日本デジコムは2008年12月1日,第4世代インマルサット衛星(Inmarsat-4)の再配置のため,同衛星を利用した衛星ブロードバンド・サービスが一時的に利用できなくなると発表した。
対象となる衛星ブロードバンド・サービスは,陸上向けの「BGAN」(broadband global area network)と海上の船舶向けの「FB」(fleet broadband)。サービスが利用できなくなる期間は2009年2月6日~24日である。
今回の再配置は,8月に打ち上げられた3号機(F3)と,既存の1号機(F1)および2号機(F2)の合計3機で全世界をカバーするために実施される措置である。従来は,東日本を含む太平洋はカバーされていなかったため,衛星ブロードバンドが使えなかった(図1)。
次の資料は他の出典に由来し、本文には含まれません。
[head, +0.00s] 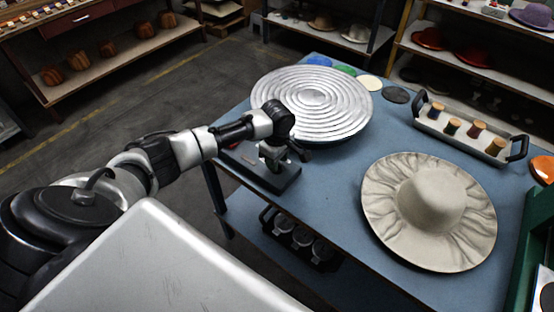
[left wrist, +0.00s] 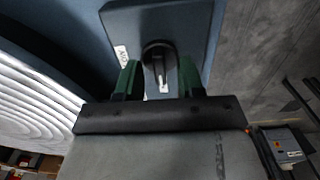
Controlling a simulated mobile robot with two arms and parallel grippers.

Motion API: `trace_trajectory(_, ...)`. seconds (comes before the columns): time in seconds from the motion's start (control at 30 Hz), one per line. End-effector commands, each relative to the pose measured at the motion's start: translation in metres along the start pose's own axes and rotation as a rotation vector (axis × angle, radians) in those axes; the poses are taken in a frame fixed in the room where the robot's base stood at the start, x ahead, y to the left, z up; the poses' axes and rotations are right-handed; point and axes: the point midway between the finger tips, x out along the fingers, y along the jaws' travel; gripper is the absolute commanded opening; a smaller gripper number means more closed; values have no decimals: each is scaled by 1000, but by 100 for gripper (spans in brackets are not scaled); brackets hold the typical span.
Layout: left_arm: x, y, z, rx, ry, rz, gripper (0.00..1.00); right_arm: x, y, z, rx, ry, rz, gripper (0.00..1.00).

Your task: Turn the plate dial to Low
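The round metal plate (head: 335,113) with concentric ridges lies on the blue table, and its edge shows at the left of the left wrist view (left wrist: 30,105). Beside it is a dark control box (head: 285,183), whose panel fills the upper middle of the left wrist view (left wrist: 192,20). A dark dial (left wrist: 158,58) with a pale pointer mark sits on the panel. A small white label beside it is too blurred to read. My left gripper (head: 272,158) is over the box. Its green fingers (left wrist: 160,78) are apart, one on each side of the dial; contact cannot be told. My right gripper is not in view.
A wide-brimmed cream hat (head: 432,200) lies to the right on the table (head: 335,215). A tray (head: 463,136) of wooden-topped pieces stands behind it. Coloured discs lie beyond the plate. A black caddy (head: 300,240) sits below the table edge.

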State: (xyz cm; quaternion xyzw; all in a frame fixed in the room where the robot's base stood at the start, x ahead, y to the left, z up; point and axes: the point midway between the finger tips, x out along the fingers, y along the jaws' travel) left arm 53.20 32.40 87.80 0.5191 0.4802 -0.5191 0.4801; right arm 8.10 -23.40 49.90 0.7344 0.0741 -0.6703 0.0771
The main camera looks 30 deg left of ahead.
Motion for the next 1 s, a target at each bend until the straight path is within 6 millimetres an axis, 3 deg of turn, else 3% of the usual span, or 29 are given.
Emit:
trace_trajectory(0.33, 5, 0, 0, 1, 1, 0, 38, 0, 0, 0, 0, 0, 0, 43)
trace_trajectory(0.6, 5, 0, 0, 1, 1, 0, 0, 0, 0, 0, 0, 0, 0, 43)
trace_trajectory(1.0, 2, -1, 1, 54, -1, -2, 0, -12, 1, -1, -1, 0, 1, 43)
新たに打ち上げられた3号機はアメリカ大陸全体をカバーする。今回の再配置では,3号機の打ち上げに伴い,既存の2機の衛星が東に移動する。
まず,大西洋をカバーする2号機(F2)が東に移動し,欧州,アフリカ,中東をカバーするように配置される(図2)。この作業は2009年1月7日~2月2日に実施される。この期間は,アイスランド,アイルランド,英国,グリーンランド,アフリカ大陸西部の一部,大西洋の一部で衛星ブロードバンドが利用できなくなる。
続いて,欧州,アフリカ,アジア(西日本を含む)をカバーする1号機(F1)が東に移動し,日本全域を含む太平洋をカバーするように配置される(図3)。この作業は2009年2月6日~2009年2月24日に実施される。この期間は,日本(今利用できる西日本が対象),ロシア中央部,中国,韓国,北朝鮮,東南アジア全域,オーストラリア,東シナ海,インド洋の一部で利用できなくなる。
今回の移行措置が終わる2009年3月には,日本全土を含むほぼ全世界で第4世代インマルサット衛星による衛星ブロードバンド・サービスが利用できるようになる(図4)。
なお,第3世代以前のインマルサット衛星を使った通信サービスは,今回の再配置の影響を受けずに継続して利用できる。